Like every leader with an eye on the history books, President Uhuru Kenyatta desires to leave a legacy, and that’s why in between all the other stuff he gets up to, such as shuffling his Cabinet during a busy working holiday in Mombasa, he has been busy with the Building Bridges Initiative (BBI) and his Big Four plan for the economy.
The commentariat have had their say with regards to both. Some think both these legacy vessels are a pie in the sky, while others believe they are rock solid enterprises that will define the Kenyatta II administration.
I’m agnostic about BBI and I think the Big Four should have been at the top of the list back in 2013, when it might have stood a chance as its chief proponent still had lots of political capital to spend on it.

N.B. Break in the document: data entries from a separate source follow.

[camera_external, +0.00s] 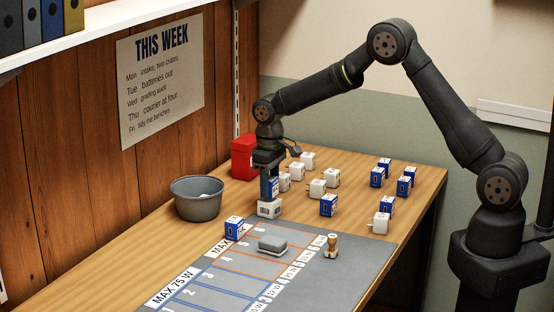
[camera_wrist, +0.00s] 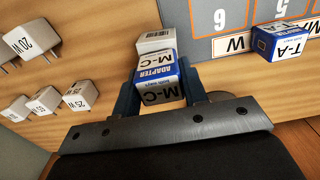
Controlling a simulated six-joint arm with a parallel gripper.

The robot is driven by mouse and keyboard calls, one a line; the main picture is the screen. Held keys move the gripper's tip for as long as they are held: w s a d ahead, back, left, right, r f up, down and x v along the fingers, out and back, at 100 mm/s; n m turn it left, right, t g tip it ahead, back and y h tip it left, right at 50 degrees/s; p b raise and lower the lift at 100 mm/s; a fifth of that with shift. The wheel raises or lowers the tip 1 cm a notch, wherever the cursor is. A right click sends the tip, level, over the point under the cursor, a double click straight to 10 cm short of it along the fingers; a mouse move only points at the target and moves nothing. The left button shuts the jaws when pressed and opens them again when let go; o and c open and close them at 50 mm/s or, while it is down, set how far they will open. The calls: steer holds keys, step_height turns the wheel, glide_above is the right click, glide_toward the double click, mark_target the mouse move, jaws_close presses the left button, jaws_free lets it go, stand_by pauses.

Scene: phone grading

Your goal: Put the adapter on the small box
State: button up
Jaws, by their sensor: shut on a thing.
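My gripper (camera_external: 270,186) is shut on a small blue and white box marked ADAPTER M-C (camera_external: 273,188). In the wrist view this box (camera_wrist: 158,80) sits between the two fingers of my gripper (camera_wrist: 157,90). A white block (camera_external: 269,209) stands directly below the held box; it also shows just beyond it in the wrist view (camera_wrist: 155,41). I cannot tell whether the two touch. The white block's underside is hidden. Another blue and white box, marked T-A (camera_wrist: 286,42), lies apart; it stands at the mat's corner in the external view (camera_external: 234,229).
A grey bowl (camera_external: 197,199) is left of my gripper and a red container (camera_external: 243,157) behind it. White plugs (camera_external: 317,188) and blue boxes (camera_external: 328,205) spread to the right. The grey mat (camera_external: 225,290) bears a grey block (camera_external: 272,243) and a wooden-handled piece (camera_external: 331,245).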

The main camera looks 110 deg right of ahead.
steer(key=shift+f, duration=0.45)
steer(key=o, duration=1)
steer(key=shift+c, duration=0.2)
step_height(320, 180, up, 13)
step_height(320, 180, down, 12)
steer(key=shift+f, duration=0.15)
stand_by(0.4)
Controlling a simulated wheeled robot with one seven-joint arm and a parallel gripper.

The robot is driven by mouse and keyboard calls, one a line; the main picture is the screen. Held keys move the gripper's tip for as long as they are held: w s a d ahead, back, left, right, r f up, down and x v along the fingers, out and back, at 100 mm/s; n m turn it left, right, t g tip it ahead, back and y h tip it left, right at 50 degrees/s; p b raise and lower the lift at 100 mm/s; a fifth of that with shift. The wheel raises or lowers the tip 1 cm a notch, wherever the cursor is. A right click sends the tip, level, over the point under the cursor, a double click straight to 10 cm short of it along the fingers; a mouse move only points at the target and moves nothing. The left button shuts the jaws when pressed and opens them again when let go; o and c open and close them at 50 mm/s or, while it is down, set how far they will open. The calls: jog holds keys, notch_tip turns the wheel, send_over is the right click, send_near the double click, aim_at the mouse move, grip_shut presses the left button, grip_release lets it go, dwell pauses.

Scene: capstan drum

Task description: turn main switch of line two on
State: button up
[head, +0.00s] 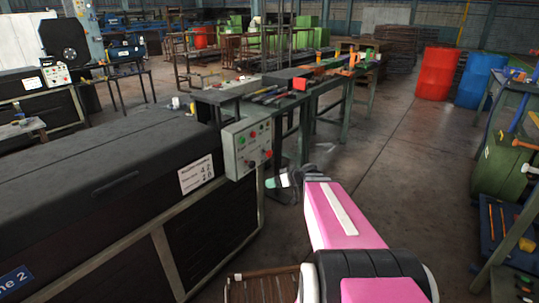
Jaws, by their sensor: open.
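A grey control box (248,147) is fixed to the corner of the long dark machine (110,185), whose blue sign (14,283) at the lower left ends in "ne 2". Its face carries small green and red controls and a red knob (267,154) at the right. I cannot read the labels or tell which control is the main switch or how it is set. My gripper (277,182) is open just below and right of the box, apart from it in the picture. Its fingertips are small and partly hidden by my pink arm, and nothing shows between them.
A second machine with a control box (57,75) stands at the far left. A workbench (285,85) with tools is behind the box. A red barrel (439,73) and a blue barrel (480,82) stand at the back right. The floor (390,165) right of my arm is clear.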

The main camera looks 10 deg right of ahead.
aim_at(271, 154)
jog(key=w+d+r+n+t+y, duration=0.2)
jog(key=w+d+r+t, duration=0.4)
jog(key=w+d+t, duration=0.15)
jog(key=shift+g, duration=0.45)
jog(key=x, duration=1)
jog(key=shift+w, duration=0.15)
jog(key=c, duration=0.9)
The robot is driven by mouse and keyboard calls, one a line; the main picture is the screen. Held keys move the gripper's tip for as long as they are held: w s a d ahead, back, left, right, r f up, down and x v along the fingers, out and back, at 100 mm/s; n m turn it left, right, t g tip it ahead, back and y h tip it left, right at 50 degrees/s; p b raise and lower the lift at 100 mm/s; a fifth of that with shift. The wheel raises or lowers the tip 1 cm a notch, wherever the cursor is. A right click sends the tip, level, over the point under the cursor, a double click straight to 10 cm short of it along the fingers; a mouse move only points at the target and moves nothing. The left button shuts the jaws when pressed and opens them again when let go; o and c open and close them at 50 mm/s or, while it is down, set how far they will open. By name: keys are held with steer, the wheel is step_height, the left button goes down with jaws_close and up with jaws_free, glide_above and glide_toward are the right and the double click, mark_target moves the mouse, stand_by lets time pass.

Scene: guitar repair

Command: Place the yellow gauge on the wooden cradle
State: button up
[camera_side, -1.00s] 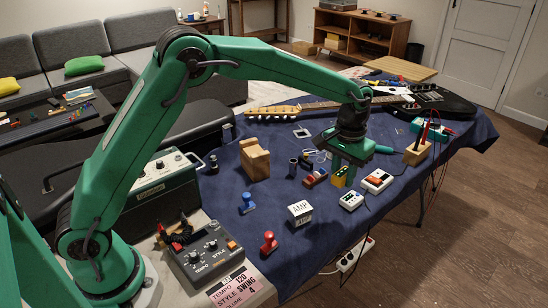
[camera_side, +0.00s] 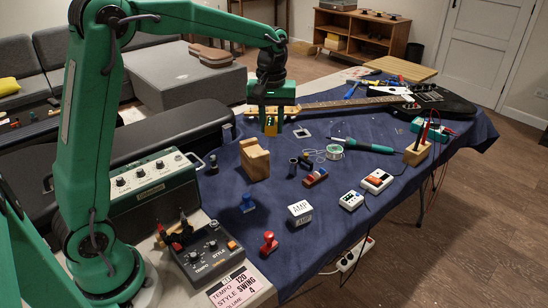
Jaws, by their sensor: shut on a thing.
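The small yellow gauge (camera_side: 270,128) is between the jaws of my gripper (camera_side: 270,112), which is shut on it. The gauge hangs below the jaws, with dark marks on its face. The notched wooden block that looks like the cradle (camera_side: 256,161) stands upright on the blue cloth, below the gripper and a little to its left in the picture. The gauge appears above and apart from it, though the exact gap in depth is hard to tell. My gripper hides part of the guitar's headstock behind it.
The electric guitar (camera_side: 440,101) lies along the back of the blue-covered table (camera_side: 330,206). A green-handled tool (camera_side: 368,146), a solder spool (camera_side: 334,152) and small dark cylinders (camera_side: 293,167) lie right of the block. A white AMP box (camera_side: 299,212) stands in front.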

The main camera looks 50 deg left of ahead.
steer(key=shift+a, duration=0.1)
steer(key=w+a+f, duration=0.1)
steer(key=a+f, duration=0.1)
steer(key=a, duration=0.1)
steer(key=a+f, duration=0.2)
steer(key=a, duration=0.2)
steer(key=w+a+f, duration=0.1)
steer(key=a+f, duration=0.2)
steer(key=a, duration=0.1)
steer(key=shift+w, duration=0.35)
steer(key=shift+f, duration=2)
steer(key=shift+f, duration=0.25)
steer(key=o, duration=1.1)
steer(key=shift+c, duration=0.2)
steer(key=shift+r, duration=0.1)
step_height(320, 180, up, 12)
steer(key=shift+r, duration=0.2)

If I had the President’s ear, this is what I’d be whispering into it: Kenya is a water-scarce country and barring a miracle, it will always be so. In fact, with the ever-growing population and limited resources for collection of water, there will come a time in the not-too-distant future when the situation will get worse.
If you want to leave a historic legacy that will be remembered long after the BBIs and the Big Four have been amended, thrown out, overtaken by events and forgotten, do something about the water situation.
If he was paying attention to me, he might respond with “Sasa unataka nifanye nini?” to which I would instantly respond: Grey water.
Thinking I had misheard him, he might try to wave me away and dismiss me, but like an annoying mosquito, I would continue to buzz around his ears, spreading the gospel of grey water systems and how the key to a lasting legacy, which even those who have no time for him would have to acknowledge, is in grey water.
I would also explain that waste water from baths, showers, hand wash basins and washing machines is grey water, and that when treated properly, the water can be reused for toilet flushing, laundry and, for those who have them, swimming pools.
I would give him literature to read on the topic and work hard to get him to convince those in charge of the building of homes, office blocks, hotels and, since they are now our thing, shopping malls, that from now henceforth, no building would get permission to be erected without a functional grey water system in place.
I would then suggest that he then find some way to get every existing building in the country retrofitted with a grey water system.
For his final flourish, though I can see him baulking at this one, I would suggest that he convince his family that their northlands development be transformed into a mixed development with a large social housing element where every home, big or small, has a front and back yard and then move those who live in the slums of Nairobi and elsewhere there. After all, with 11,000-plus acres, they can afford to do it.
Of course it will never happen, but imagine what the history books would say if it did.